The Nikkei reports that Honda’s Suzuka factory has begun production of hybrid motors for smaller cars. Honda developed with Daido Steel a magnet that does not require heavy rare-earth elements. (Earlier post.) Honda will mass-produce the motors, which will debut in the redesigned Freed minivan next month, helping to ensure stable output of vehicles.

Honda is applying the hot deformed neodymium magnet with absolutely no heavy rare earth elements to the Honda Sport Hybrid i-DCD (Intelligent Dual Clutch Drive) system. Honda will continue expanding application of this technology to new models in the future.

Hot deformation enables nanometer-scale crystal grains to be well-aligned in order to realize a fine crystal grain structure that is approximately ten times smaller than that of a sintered magnet, making it possible to produce magnets with greater heat resistance properties.

Daido Steel and Honda jointly developed new neodymium magnets while Daido Steel further evolved its hot deformation technologies and Honda leveraged its experience in development of drive motors and revised the shape of the magnet.

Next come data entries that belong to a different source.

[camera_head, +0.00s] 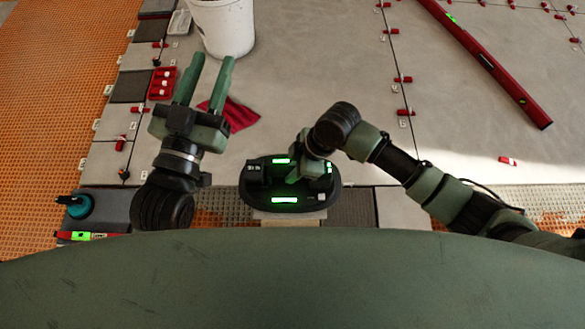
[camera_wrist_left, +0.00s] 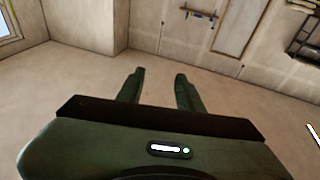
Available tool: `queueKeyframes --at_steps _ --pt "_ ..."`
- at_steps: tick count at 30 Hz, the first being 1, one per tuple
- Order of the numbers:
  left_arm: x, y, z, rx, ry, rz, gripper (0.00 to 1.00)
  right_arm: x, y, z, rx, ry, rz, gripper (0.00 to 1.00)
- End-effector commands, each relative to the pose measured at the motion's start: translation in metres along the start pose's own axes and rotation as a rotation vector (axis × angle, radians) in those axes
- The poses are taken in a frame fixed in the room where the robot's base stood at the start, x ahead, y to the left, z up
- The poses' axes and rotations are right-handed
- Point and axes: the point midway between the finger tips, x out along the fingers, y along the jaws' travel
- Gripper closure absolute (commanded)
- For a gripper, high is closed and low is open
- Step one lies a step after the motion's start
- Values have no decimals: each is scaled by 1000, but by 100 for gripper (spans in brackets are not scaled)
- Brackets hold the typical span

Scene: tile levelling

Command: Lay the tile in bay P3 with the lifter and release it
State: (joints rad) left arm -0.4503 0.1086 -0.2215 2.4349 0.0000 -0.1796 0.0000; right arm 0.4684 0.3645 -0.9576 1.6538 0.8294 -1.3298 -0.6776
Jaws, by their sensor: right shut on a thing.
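The lifter (camera_head: 258,196) is a dark oval device with several lit green displays, in the middle of the head view near my body. My right gripper (camera_head: 300,176) is shut on the lifter's handle from above; the fingertips are mostly hidden. A pale edge, perhaps of the tile (camera_head: 290,215), shows under the lifter's near side; the lifter hides the rest. I cannot tell whether it is seated or raised, and no P3 label is readable. My left gripper (camera_head: 209,66) is open and empty, left of the lifter; its parted fingers (camera_wrist_left: 160,88) also show in the left wrist view.
A dark grey tile (camera_head: 351,207) lies right of the lifter. A white bucket (camera_head: 222,28), red tray (camera_head: 163,83) and red cloth (camera_head: 234,113) are near my left gripper. A teal-topped tool (camera_head: 77,206) sits at lower left. A red level (camera_head: 490,66) lies at upper right.

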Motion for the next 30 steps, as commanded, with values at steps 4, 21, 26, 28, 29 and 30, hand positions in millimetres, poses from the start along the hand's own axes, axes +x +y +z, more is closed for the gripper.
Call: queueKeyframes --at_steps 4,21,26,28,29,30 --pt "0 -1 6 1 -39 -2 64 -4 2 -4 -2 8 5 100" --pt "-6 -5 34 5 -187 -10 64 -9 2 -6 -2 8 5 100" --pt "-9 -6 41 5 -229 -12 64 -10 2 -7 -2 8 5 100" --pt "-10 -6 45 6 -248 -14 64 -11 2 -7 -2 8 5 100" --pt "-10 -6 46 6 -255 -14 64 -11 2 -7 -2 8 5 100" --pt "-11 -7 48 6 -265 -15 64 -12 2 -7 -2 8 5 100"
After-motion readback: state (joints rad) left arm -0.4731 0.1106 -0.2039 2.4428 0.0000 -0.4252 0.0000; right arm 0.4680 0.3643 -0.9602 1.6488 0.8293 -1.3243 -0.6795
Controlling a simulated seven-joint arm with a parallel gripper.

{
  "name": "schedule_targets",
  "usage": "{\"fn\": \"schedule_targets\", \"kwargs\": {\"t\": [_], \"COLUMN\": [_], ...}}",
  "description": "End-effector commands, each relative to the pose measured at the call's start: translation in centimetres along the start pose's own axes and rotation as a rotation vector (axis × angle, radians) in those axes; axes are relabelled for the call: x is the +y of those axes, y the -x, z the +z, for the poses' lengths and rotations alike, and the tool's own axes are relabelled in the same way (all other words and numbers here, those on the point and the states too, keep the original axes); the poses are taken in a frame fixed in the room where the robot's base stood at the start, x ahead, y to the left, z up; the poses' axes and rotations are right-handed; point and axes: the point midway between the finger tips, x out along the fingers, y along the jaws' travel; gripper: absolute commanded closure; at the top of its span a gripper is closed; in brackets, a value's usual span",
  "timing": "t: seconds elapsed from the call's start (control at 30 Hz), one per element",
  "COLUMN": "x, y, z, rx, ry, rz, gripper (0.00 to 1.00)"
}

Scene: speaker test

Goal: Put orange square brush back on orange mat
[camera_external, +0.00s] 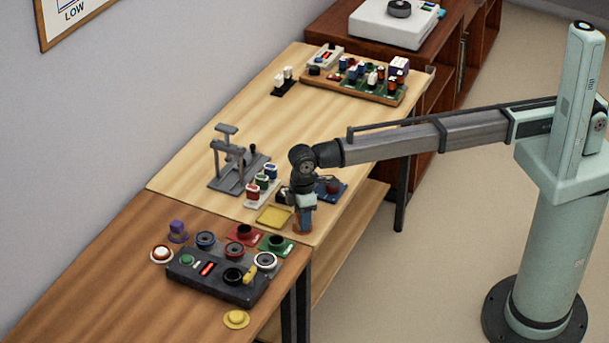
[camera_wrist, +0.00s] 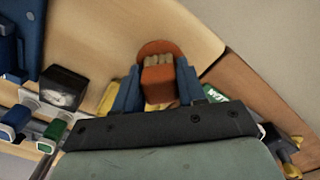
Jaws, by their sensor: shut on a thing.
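My gripper (camera_external: 303,211) points down near the front edge of the light wooden table in the external view. In the wrist view my gripper (camera_wrist: 158,82) has its two blue fingers shut on an orange square brush (camera_wrist: 160,88), with tan bristle-like blocks at one end. A round orange patch, which looks like the orange mat (camera_wrist: 152,46), lies just beyond the brush, close to the table edge. I cannot tell whether the brush touches it. In the external view a little orange shows under the gripper; the arm hides most of it.
A yellow square (camera_external: 273,216) lies left of the gripper. A rack of small bottles (camera_external: 262,187), a grey stand (camera_external: 238,165) and a blue tray (camera_external: 331,188) are near. A dark control panel (camera_external: 217,280) sits on the brown table.

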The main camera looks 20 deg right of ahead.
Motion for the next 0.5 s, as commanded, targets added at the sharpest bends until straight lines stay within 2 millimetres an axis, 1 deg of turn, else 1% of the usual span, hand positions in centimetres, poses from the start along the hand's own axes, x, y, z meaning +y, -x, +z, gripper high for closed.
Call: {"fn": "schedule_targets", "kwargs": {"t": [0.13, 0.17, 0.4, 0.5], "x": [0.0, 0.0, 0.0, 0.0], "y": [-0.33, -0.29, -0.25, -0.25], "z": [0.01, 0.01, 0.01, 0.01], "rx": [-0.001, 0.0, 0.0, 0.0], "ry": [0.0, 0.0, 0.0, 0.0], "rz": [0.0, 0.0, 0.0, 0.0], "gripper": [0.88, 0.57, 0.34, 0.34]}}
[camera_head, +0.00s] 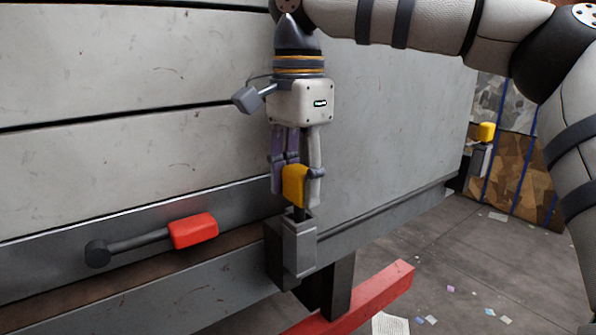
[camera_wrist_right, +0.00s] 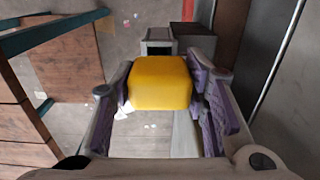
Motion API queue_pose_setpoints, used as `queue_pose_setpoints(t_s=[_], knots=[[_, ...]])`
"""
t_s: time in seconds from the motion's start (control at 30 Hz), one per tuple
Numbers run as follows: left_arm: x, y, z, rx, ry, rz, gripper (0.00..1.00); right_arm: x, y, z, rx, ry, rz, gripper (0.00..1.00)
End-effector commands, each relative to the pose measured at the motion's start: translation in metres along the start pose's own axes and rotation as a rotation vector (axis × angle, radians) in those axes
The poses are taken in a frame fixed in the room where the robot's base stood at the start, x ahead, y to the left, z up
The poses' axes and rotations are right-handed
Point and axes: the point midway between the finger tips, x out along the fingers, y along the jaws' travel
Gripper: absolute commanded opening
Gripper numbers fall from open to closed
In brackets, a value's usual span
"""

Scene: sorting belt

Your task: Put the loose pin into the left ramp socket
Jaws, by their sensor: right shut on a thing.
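The loose pin has a yellow block head (camera_head: 294,184) and a short dark shank. My right gripper (camera_head: 298,172) points down and is shut on the yellow head, which also fills the middle of the right wrist view (camera_wrist_right: 160,83). The left ramp socket (camera_head: 299,250) is a grey box on the ramp's edge, directly below the pin. The shank's lower end meets the socket's top opening; how deep it sits I cannot tell. In the wrist view a grey box-like socket (camera_wrist_right: 158,34) shows just beyond the head. My left gripper is not in view.
A red-handled lever (camera_head: 194,231) lies along the ledge at left. Another yellow-headed pin (camera_head: 486,132) stands in a grey socket at the far right. The large pale panel (camera_head: 130,70) stands close behind my gripper. A red beam (camera_head: 372,295) lies below; papers litter the floor.

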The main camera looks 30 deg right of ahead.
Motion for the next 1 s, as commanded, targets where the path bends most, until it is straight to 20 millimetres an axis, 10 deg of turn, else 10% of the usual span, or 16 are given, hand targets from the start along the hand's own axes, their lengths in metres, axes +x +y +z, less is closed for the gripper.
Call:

Through these joint development efforts, the two companies achieved, for the first time, a practical application of a neodymium magnet which contains absolutely no heavy rare earth yet has high heat resistance and high magnetic performance suitable for use in the drive motor of hybrid vehicles.

Honda also designed a new motor to accommodate this new magnet. In addition to the shape of the magnet, Honda revised the shape of the rotor to optimize the flow of the magnetic flux of the magnet.